Laser beam scanning method for full coverage of inspection samples

Applications for the process include:

Industrial in-process measurements on hot, hazardous, remote samples which may be moving at high speeds

High-resolution measurement of small parts

Inspection of complex structures

TWI is pursuing various laser ultrasonics projects involving the inspection of friction stir welds, laser material depositing, and composite materials

Our work with the technology

Intensive research on the generation and properties of ultrasound has been carried out since the 1980s. A technology readiness level of between six and eight has been reached by certain laser-ultrasonic applications, such as thickness measurements for steel tubes coming out from the mill and damage detection of composite aircraft components.

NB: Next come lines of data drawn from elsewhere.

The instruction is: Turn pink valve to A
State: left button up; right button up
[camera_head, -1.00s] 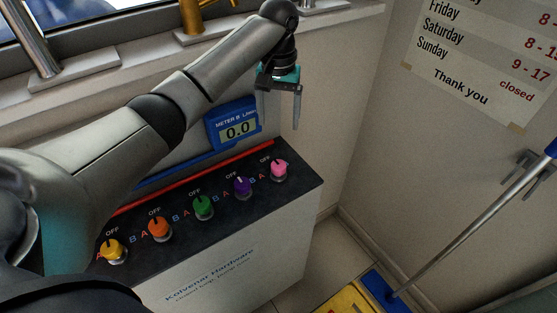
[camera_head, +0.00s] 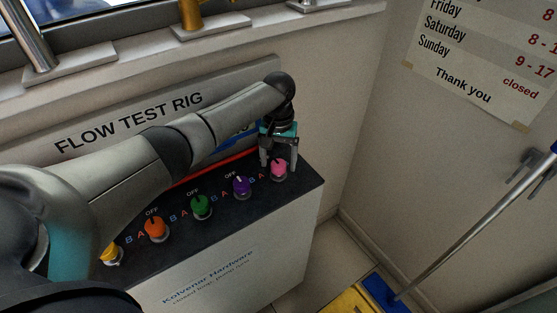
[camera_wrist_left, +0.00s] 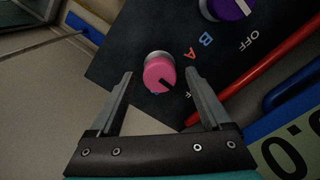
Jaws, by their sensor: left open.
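The pink valve (camera_head: 279,170) is the rightmost knob on the dark top of the rig. In the left wrist view the pink knob (camera_wrist_left: 159,72) has a black pointer mark aimed lower right, toward a label partly hidden by a finger. The red A (camera_wrist_left: 190,54) is beside it, on the side toward the purple knob. My left gripper (camera_head: 278,166) is open and points down at the pink valve. In the wrist view its fingers stand on either side of the knob, with gaps visible; contact is not apparent. My right gripper is out of view.
The purple knob (camera_head: 241,187) is to the left of the pink one, then green (camera_head: 201,206), orange (camera_head: 156,228) and yellow knobs. A red bar (camera_wrist_left: 262,87) runs behind the knobs. A blue-framed meter (camera_wrist_left: 290,140) is close behind.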

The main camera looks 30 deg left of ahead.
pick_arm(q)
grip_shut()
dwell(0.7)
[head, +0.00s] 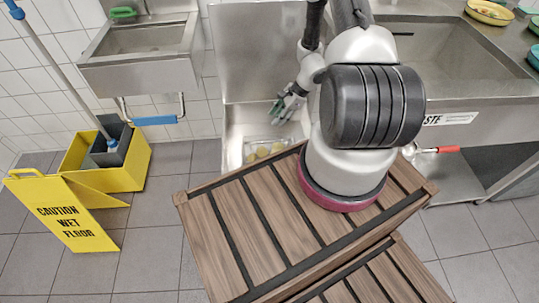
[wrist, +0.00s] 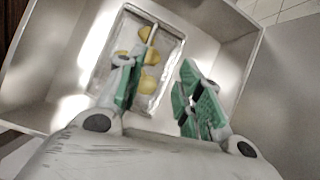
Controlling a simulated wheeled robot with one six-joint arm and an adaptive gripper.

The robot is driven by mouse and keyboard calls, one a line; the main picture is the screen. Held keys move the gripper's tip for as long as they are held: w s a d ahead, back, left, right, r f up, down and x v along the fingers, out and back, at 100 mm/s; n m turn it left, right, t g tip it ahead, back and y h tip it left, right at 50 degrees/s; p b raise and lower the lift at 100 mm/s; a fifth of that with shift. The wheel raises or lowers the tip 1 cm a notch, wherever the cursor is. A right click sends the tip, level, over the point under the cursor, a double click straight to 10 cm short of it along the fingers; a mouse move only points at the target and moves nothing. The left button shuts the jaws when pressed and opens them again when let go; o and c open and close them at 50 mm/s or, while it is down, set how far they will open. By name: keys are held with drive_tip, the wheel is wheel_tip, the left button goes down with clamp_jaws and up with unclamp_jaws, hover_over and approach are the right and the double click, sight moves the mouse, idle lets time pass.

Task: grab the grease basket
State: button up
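The grease basket (head: 284,142) is a shallow, clear or metallic tray holding several yellow lumps. It sits low inside a pale open basin (head: 233,140), and it also shows in the wrist view (wrist: 170,62). My gripper (head: 285,107) hangs over the basin, above and behind the basket in the head view. In the wrist view my gripper (wrist: 163,82) has its green-padded fingers spread apart with nothing between them. The left finger covers part of the basket. I cannot tell whether it touches it.
My wooden-slatted base fills the front. A steel counter with a sink (head: 450,50) stands right, with a red-handled item (head: 435,150) below its edge. A hand sink (head: 140,40), yellow mop bucket (head: 130,165) and wet-floor sign (head: 68,212) are left. Basin walls surround the basket.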

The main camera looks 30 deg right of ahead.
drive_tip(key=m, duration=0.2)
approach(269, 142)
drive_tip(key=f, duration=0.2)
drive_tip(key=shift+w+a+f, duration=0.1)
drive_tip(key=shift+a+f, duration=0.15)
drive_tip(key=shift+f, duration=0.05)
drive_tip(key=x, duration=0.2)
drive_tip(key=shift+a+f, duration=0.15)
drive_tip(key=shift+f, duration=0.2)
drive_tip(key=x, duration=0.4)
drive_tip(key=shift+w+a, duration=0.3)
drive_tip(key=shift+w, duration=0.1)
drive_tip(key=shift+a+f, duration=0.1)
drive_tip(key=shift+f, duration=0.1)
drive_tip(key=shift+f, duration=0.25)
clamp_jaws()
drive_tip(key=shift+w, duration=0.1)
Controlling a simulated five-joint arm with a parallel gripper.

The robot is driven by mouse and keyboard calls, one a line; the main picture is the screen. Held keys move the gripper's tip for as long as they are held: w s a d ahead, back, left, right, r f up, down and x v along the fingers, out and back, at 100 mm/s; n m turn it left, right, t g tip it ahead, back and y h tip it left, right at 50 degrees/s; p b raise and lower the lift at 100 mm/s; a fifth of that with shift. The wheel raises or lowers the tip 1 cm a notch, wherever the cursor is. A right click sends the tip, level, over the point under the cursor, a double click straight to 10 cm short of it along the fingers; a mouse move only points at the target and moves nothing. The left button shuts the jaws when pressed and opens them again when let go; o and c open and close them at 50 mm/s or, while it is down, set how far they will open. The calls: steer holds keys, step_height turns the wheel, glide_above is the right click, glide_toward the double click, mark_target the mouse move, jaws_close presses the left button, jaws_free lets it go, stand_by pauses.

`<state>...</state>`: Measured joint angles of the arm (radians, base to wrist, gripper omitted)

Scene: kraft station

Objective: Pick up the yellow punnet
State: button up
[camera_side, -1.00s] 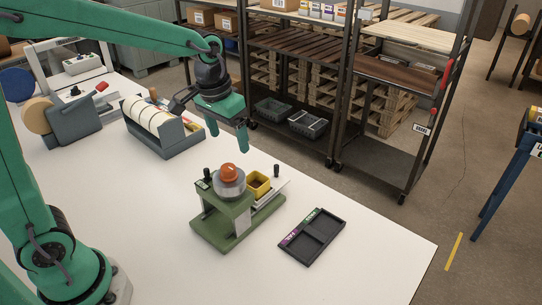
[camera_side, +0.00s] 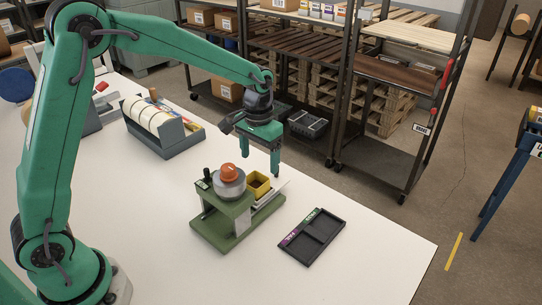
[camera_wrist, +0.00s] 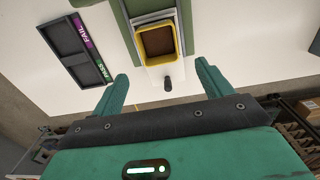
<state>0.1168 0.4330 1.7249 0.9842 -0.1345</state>
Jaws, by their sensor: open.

Our experts have carried out a number of research projects that have further developed laser-ultrasonic testing as an inspection tool for different welding processes and continue to investigate the technology’s potential.

Broadly speaking, the mechanisms of generating ultrasound using this method are laser thermal shock and laser ablation. They both deposit a rapid laser pulse on the material surface, inducing a sudden stress in the sample. The stress then propagates in the material as ultrasound, while broadband, multi-mode waves are generated simultaneously.